Содержание разговора подробно передано в чеховском письме: «В клинике у меня был Лев Николаевич, с которым вели мы преинтересный разговор, преинтересный для меня, потому что я больше слушал, чем говорил. Говорили о бессмертии. Он признает бессмертие в кантовском вкусе; полагает, что все мы (люди и животные) будем жить в начале (разум, любовь), сущность и цели которого для нас составляют тайну. Мне же это начало или сила представляется в виде бесформенной студенистой массы; мое я – моя индивидуальность, мое сознание сольются с этой массой – такое бессмертие мне не нужно, я не понимаю его, и Лев Николаевич удивляется, что я не понимаю» (М. О. Меньшикову, 16 апреля 1897 г.; П 6, 332).

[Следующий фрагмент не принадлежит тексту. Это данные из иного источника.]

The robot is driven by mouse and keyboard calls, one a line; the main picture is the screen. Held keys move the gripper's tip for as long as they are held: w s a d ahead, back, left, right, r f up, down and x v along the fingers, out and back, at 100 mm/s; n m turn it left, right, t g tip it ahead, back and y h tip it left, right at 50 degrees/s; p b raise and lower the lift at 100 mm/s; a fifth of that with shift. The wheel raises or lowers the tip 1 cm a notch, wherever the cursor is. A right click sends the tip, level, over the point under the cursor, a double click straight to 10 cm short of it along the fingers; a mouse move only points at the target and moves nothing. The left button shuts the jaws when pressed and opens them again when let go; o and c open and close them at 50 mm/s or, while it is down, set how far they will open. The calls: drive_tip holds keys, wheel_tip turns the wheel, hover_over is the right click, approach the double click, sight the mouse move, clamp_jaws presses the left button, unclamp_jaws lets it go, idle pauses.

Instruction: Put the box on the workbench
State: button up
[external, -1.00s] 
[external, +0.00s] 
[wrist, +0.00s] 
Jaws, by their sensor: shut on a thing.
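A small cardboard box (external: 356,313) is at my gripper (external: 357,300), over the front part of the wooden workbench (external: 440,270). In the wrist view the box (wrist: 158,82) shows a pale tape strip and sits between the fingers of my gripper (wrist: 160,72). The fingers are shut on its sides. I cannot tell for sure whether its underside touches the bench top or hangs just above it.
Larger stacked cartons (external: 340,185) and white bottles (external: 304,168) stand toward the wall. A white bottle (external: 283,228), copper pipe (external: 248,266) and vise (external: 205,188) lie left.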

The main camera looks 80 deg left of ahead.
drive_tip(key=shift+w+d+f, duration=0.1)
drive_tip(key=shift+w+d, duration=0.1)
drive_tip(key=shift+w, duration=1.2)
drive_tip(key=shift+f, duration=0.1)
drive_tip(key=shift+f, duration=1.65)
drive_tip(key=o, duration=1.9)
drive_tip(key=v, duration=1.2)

Чуть позднее, 23 июля 1897 года, А. С. Суворин фиксирует в дневнике сходную чеховскую мысль: «Смерть – жестокость, отвратительная казнь. Если после смерти уничтожается индивидуальность, то жизни нет. Я не могу утешаться тем, что сольюсь с козявками и мухами в мировой жизни, которая имеет цель. Я даже этой цели не знаю. Смерть возбуждает нечто большее, чем ужас. Но когда живешь, об ней мало думаешь. Я, по крайней мере. А когда буду умирать, увижу, что это такое. Страшно стать ничем. Отнесут тебя на кладбище, возвратятся домой и станут чай пить и говорить лицемерные речи. Очень противно об этом думать»13.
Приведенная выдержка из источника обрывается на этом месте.